# [TASK BRIEF]
Give the data a second time, exactly and in full.

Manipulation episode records
○ ○ ○ ○

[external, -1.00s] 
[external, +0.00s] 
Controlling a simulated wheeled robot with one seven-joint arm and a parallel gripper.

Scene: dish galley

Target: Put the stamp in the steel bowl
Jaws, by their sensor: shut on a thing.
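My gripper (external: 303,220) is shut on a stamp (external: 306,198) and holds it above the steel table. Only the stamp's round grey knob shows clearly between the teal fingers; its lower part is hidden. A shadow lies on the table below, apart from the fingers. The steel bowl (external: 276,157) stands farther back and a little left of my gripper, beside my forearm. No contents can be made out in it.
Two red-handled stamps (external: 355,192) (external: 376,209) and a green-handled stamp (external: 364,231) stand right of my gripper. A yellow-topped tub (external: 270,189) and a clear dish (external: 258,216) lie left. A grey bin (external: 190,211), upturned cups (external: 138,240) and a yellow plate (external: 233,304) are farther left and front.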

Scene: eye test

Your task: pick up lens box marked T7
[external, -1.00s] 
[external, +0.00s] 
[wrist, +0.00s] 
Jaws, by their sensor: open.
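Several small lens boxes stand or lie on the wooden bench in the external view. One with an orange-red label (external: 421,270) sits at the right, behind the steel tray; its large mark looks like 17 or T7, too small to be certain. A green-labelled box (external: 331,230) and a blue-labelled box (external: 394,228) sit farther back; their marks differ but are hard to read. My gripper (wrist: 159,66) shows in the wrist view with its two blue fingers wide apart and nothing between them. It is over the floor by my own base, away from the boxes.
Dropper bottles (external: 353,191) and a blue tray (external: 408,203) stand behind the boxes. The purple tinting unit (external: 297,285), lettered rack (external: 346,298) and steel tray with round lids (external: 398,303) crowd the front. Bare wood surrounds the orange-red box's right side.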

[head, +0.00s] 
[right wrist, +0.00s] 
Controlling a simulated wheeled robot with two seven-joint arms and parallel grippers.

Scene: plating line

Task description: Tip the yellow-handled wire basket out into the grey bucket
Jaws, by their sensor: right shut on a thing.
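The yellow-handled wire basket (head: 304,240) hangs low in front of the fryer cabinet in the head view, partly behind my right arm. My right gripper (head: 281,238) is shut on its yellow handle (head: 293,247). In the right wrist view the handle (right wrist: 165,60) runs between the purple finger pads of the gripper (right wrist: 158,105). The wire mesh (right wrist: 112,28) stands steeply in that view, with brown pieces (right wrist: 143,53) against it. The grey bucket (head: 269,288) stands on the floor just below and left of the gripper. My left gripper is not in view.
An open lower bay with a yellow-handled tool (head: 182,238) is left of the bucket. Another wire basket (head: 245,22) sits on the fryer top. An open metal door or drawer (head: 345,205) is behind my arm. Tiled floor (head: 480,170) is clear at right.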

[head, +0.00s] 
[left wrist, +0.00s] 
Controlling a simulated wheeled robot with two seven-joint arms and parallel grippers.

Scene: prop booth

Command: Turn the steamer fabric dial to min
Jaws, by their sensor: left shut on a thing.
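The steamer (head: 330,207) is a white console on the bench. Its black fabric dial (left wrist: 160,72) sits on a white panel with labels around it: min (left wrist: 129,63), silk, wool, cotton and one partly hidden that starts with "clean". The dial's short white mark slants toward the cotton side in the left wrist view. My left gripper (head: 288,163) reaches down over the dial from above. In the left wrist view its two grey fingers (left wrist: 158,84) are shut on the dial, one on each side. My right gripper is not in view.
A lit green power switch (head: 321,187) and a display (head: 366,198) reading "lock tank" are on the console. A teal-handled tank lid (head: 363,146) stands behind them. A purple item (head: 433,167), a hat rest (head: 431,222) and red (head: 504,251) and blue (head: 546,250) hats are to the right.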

○ ○ ○ ○

# [OUTPUT FOR THIS EXERCISE]
[external, -1.00s] 
[external, +0.00s] 
Controlling a simulated wheeled robot with one seven-joint arm and a parallel gripper.

Scene: dish galley

Target: Put the stamp in the steel bowl
Jaws, by their sensor: shut on a thing.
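My gripper (external: 303,220) is shut on a stamp (external: 306,198) and holds it above the steel table. Only the stamp's round grey knob shows clearly between the teal fingers; its lower part is hidden. A shadow lies on the table below, apart from the fingers. The steel bowl (external: 276,157) stands farther back and a little left of my gripper, beside my forearm. No contents can be made out in it.
Two red-handled stamps (external: 355,192) (external: 376,209) and a green-handled stamp (external: 364,231) stand right of my gripper. A yellow-topped tub (external: 270,189) and a clear dish (external: 258,216) lie left. A grey bin (external: 190,211), upturned cups (external: 138,240) and a yellow plate (external: 233,304) are farther left and front.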

Scene: eye test

Your task: pick up lens box marked T7
[external, -1.00s] 
[external, +0.00s] 
[wrist, +0.00s] 
Jaws, by their sensor: open.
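Several small lens boxes stand or lie on the wooden bench in the external view. One with an orange-red label (external: 421,270) sits at the right, behind the steel tray; its large mark looks like 17 or T7, too small to be certain. A green-labelled box (external: 331,230) and a blue-labelled box (external: 394,228) sit farther back; their marks differ but are hard to read. My gripper (wrist: 159,66) shows in the wrist view with its two blue fingers wide apart and nothing between them. It is over the floor by my own base, away from the boxes.
Dropper bottles (external: 353,191) and a blue tray (external: 408,203) stand behind the boxes. The purple tinting unit (external: 297,285), lettered rack (external: 346,298) and steel tray with round lids (external: 398,303) crowd the front. Bare wood surrounds the orange-red box's right side.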

[head, +0.00s] 
[right wrist, +0.00s] 
Controlling a simulated wheeled robot with two seven-joint arms and parallel grippers.

Scene: plating line

Task description: Tip the yellow-handled wire basket out into the grey bucket
Jaws, by their sensor: right shut on a thing.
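The yellow-handled wire basket (head: 304,240) hangs low in front of the fryer cabinet in the head view, partly behind my right arm. My right gripper (head: 281,238) is shut on its yellow handle (head: 293,247). In the right wrist view the handle (right wrist: 165,60) runs between the purple finger pads of the gripper (right wrist: 158,105). The wire mesh (right wrist: 112,28) stands steeply in that view, with brown pieces (right wrist: 143,53) against it. The grey bucket (head: 269,288) stands on the floor just below and left of the gripper. My left gripper is not in view.
An open lower bay with a yellow-handled tool (head: 182,238) is left of the bucket. Another wire basket (head: 245,22) sits on the fryer top. An open metal door or drawer (head: 345,205) is behind my arm. Tiled floor (head: 480,170) is clear at right.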

[head, +0.00s] 
[left wrist, +0.00s] 
Controlling a simulated wheeled robot with two seven-joint arms and parallel grippers.

Scene: prop booth

Command: Turn the steamer fabric dial to min
Jaws, by their sensor: left shut on a thing.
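The steamer (head: 330,207) is a white console on the bench. Its black fabric dial (left wrist: 160,72) sits on a white panel with labels around it: min (left wrist: 129,63), silk, wool, cotton and one partly hidden that starts with "clean". The dial's short white mark slants toward the cotton side in the left wrist view. My left gripper (head: 288,163) reaches down over the dial from above. In the left wrist view its two grey fingers (left wrist: 158,84) are shut on the dial, one on each side. My right gripper is not in view.
A lit green power switch (head: 321,187) and a display (head: 366,198) reading "lock tank" are on the console. A teal-handled tank lid (head: 363,146) stands behind them. A purple item (head: 433,167), a hat rest (head: 431,222) and red (head: 504,251) and blue (head: 546,250) hats are to the right.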

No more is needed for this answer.